### Source data
■ ■ ■ ■ ■ ■ ■

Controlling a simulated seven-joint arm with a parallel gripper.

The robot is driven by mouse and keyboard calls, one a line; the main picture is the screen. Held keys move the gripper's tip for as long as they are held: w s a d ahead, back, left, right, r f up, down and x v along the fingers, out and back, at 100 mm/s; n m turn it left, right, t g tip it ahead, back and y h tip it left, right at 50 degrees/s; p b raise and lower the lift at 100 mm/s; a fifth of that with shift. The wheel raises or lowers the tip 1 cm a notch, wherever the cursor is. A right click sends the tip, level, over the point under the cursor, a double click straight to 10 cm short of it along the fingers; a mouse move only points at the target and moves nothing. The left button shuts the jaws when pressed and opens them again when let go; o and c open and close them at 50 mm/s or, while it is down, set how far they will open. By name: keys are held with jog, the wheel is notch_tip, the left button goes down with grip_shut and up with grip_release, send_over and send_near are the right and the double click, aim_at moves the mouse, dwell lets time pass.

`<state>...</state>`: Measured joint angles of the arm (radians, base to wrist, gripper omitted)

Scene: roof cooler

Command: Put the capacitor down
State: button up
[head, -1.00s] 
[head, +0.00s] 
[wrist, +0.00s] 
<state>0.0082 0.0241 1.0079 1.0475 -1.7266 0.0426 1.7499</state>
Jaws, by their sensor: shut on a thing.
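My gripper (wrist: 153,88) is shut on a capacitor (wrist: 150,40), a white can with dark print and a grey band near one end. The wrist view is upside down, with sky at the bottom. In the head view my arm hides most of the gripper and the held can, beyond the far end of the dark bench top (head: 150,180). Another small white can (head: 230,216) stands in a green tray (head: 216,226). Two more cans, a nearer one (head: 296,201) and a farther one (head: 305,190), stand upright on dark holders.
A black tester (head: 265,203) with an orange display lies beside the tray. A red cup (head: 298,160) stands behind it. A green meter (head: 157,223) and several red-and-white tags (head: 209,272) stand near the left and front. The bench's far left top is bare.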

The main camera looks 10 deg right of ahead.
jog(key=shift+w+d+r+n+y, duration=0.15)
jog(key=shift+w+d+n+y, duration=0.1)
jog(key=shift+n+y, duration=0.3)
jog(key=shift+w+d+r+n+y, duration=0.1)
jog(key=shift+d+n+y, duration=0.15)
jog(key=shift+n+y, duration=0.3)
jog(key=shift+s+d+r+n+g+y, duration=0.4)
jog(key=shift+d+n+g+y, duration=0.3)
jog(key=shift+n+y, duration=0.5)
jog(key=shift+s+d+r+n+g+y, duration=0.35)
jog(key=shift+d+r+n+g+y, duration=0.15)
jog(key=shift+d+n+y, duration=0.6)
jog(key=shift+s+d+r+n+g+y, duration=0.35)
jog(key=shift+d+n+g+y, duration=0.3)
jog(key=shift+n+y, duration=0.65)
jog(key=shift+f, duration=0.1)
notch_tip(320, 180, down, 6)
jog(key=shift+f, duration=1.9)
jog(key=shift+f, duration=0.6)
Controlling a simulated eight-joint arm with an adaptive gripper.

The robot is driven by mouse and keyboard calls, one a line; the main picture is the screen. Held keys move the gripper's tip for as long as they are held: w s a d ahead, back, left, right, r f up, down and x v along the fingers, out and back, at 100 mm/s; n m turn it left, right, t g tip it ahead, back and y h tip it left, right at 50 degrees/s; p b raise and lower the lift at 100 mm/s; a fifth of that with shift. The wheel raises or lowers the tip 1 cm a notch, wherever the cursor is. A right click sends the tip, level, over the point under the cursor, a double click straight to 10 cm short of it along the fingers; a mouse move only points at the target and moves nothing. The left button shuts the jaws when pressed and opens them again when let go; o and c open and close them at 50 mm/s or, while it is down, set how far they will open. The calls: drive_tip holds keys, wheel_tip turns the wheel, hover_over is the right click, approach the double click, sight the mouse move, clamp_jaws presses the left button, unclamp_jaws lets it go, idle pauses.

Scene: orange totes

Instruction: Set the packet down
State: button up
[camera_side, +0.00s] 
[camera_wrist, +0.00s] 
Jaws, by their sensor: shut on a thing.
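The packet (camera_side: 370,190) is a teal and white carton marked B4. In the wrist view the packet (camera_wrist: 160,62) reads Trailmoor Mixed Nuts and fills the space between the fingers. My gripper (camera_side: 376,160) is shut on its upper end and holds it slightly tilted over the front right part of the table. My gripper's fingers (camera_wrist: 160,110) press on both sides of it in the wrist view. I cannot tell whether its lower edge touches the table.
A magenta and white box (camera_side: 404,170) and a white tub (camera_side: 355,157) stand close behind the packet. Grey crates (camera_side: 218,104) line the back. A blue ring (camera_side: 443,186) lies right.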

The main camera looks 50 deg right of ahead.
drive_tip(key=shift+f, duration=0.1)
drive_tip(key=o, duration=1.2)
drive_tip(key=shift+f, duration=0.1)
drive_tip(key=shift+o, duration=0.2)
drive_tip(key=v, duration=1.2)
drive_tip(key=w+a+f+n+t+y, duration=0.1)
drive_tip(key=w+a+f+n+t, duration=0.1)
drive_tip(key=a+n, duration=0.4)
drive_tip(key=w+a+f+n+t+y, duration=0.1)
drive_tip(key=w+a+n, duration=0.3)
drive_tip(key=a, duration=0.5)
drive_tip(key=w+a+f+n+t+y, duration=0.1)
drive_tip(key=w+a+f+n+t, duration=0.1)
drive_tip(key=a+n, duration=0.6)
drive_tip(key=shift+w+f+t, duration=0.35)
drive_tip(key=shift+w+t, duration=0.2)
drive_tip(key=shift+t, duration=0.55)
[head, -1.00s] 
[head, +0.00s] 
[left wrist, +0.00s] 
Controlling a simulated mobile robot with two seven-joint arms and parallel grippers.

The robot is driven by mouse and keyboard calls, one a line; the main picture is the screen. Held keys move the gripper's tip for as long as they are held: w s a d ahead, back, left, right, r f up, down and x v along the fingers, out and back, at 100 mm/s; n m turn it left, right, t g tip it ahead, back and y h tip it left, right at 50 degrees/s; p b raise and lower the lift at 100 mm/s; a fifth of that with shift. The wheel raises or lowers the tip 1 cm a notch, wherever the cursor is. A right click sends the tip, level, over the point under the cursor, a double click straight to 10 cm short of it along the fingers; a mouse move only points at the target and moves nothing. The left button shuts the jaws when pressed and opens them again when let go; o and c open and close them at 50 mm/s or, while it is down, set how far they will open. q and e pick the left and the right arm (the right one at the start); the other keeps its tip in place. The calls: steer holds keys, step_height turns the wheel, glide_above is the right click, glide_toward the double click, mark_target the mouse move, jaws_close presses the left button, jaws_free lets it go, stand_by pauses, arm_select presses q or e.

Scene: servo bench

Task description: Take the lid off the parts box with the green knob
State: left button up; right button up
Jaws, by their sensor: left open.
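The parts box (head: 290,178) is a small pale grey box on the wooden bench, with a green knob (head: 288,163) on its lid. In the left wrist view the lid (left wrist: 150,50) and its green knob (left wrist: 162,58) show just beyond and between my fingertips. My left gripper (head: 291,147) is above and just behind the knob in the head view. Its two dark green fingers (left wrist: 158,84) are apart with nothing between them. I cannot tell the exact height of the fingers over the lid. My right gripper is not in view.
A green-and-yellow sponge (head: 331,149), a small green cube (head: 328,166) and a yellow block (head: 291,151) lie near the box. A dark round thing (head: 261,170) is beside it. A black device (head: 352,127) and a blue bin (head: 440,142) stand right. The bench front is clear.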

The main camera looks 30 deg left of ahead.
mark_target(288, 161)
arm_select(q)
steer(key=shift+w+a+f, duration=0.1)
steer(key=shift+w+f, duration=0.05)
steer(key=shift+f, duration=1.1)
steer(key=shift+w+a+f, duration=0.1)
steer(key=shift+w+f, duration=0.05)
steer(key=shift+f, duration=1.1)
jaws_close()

■ ■ ■ ■ ■ ■ ■

### The request
Extract, word for word, each line of the listing above.

### Answer to the exercise
Controlling a simulated seven-joint arm with a parallel gripper.

The robot is driven by mouse and keyboard calls, one a line; the main picture is the screen. Held keys move the gripper's tip for as long as they are held: w s a d ahead, back, left, right, r f up, down and x v along the fingers, out and back, at 100 mm/s; n m turn it left, right, t g tip it ahead, back and y h tip it left, right at 50 degrees/s; p b raise and lower the lift at 100 mm/s; a fifth of that with shift. The wheel raises or lowers the tip 1 cm a notch, wherever the cursor is. A right click sends the tip, level, over the point under the cursor, a double click straight to 10 cm short of it along the fingers; a mouse move only points at the target and moves nothing. The left button shuts the jaws when pressed and opens them again when let go; o and c open and close them at 50 mm/s or, while it is down, set how far they will open. By name: keys are held with jog, the wheel is notch_tip, the left button goes down with grip_shut and up with grip_release, send_over and send_near are the right and the double click, aim_at moves the mouse, dwell lets time pass.

`<state>...</state>`: Measured joint angles of the arm (radians, base to wrist, gripper omitted)

Scene: roof cooler

Command: Put the capacitor down
State: button up
[head, -1.00s] 
[head, +0.00s] 
[wrist, +0.00s] 
<state>0.0082 0.0241 1.0079 1.0475 -1.7266 0.0426 1.7499</state>
Jaws, by their sensor: shut on a thing.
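My gripper (wrist: 153,88) is shut on a capacitor (wrist: 150,40), a white can with dark print and a grey band near one end. The wrist view is upside down, with sky at the bottom. In the head view my arm hides most of the gripper and the held can, beyond the far end of the dark bench top (head: 150,180). Another small white can (head: 230,216) stands in a green tray (head: 216,226). Two more cans, a nearer one (head: 296,201) and a farther one (head: 305,190), stand upright on dark holders.
A black tester (head: 265,203) with an orange display lies beside the tray. A red cup (head: 298,160) stands behind it. A green meter (head: 157,223) and several red-and-white tags (head: 209,272) stand near the left and front. The bench's far left top is bare.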

The main camera looks 10 deg right of ahead.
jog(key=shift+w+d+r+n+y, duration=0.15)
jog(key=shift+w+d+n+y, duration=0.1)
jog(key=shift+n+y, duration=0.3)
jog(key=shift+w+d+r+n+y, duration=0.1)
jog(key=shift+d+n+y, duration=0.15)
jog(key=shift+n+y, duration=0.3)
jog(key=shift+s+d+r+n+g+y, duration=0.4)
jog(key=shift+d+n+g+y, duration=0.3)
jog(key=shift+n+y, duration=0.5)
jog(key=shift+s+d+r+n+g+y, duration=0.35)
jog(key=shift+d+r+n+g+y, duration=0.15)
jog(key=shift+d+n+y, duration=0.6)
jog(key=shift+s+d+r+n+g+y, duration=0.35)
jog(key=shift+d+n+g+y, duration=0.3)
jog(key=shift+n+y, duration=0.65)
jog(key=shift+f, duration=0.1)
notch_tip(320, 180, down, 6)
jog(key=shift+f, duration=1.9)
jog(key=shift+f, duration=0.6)
Controlling a simulated eight-joint arm with an adaptive gripper.

The robot is driven by mouse and keyboard calls, one a line; the main picture is the screen. Held keys move the gripper's tip for as long as they are held: w s a d ahead, back, left, right, r f up, down and x v along the fingers, out and back, at 100 mm/s; n m turn it left, right, t g tip it ahead, back and y h tip it left, right at 50 degrees/s; p b raise and lower the lift at 100 mm/s; a fifth of that with shift. The wheel raises or lowers the tip 1 cm a notch, wherever the cursor is. A right click sends the tip, level, over the point under the cursor, a double click straight to 10 cm short of it along the fingers; a mouse move only points at the target and moves nothing. The left button shuts the jaws when pressed and opens them again when let go; o and c open and close them at 50 mm/s or, while it is down, set how far they will open. The calls: drive_tip holds keys, wheel_tip turns the wheel, hover_over is the right click, approach the double click, sight the mouse move, clamp_jaws presses the left button, unclamp_jaws lets it go, idle pauses.

Scene: orange totes

Instruction: Set the packet down
State: button up
[camera_side, +0.00s] 
[camera_wrist, +0.00s] 
Jaws, by their sensor: shut on a thing.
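The packet (camera_side: 370,190) is a teal and white carton marked B4. In the wrist view the packet (camera_wrist: 160,62) reads Trailmoor Mixed Nuts and fills the space between the fingers. My gripper (camera_side: 376,160) is shut on its upper end and holds it slightly tilted over the front right part of the table. My gripper's fingers (camera_wrist: 160,110) press on both sides of it in the wrist view. I cannot tell whether its lower edge touches the table.
A magenta and white box (camera_side: 404,170) and a white tub (camera_side: 355,157) stand close behind the packet. Grey crates (camera_side: 218,104) line the back. A blue ring (camera_side: 443,186) lies right.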

The main camera looks 50 deg right of ahead.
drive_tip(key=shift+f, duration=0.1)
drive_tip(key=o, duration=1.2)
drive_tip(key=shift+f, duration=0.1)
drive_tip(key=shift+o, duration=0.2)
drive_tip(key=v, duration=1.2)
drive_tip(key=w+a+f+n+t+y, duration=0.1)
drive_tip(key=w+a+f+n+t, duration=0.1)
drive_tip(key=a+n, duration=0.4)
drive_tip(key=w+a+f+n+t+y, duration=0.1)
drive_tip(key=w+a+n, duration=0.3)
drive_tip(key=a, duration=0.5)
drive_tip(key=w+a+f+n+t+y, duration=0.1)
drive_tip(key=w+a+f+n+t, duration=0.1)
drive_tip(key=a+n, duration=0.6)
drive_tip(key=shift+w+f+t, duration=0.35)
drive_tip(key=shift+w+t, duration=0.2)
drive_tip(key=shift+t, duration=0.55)
[head, -1.00s] 
[head, +0.00s] 
[left wrist, +0.00s] 
Controlling a simulated mobile robot with two seven-joint arms and parallel grippers.

The robot is driven by mouse and keyboard calls, one a line; the main picture is the screen. Held keys move the gripper's tip for as long as they are held: w s a d ahead, back, left, right, r f up, down and x v along the fingers, out and back, at 100 mm/s; n m turn it left, right, t g tip it ahead, back and y h tip it left, right at 50 degrees/s; p b raise and lower the lift at 100 mm/s; a fifth of that with shift. The wheel raises or lowers the tip 1 cm a notch, wherever the cursor is. A right click sends the tip, level, over the point under the cursor, a double click straight to 10 cm short of it along the fingers; a mouse move only points at the target and moves nothing. The left button shuts the jaws when pressed and opens them again when let go; o and c open and close them at 50 mm/s or, while it is down, set how far they will open. q and e pick the left and the right arm (the right one at the start); the other keeps its tip in place. The calls: steer holds keys, step_height turns the wheel, glide_above is the right click, glide_toward the double click, mark_target the mouse move, jaws_close presses the left button, jaws_free lets it go, stand_by pauses, arm_select presses q or e.

Scene: servo bench

Task description: Take the lid off the parts box with the green knob
State: left button up; right button up
Jaws, by their sensor: left open.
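The parts box (head: 290,178) is a small pale grey box on the wooden bench, with a green knob (head: 288,163) on its lid. In the left wrist view the lid (left wrist: 150,50) and its green knob (left wrist: 162,58) show just beyond and between my fingertips. My left gripper (head: 291,147) is above and just behind the knob in the head view. Its two dark green fingers (left wrist: 158,84) are apart with nothing between them. I cannot tell the exact height of the fingers over the lid. My right gripper is not in view.
A green-and-yellow sponge (head: 331,149), a small green cube (head: 328,166) and a yellow block (head: 291,151) lie near the box. A dark round thing (head: 261,170) is beside it. A black device (head: 352,127) and a blue bin (head: 440,142) stand right. The bench front is clear.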

The main camera looks 30 deg left of ahead.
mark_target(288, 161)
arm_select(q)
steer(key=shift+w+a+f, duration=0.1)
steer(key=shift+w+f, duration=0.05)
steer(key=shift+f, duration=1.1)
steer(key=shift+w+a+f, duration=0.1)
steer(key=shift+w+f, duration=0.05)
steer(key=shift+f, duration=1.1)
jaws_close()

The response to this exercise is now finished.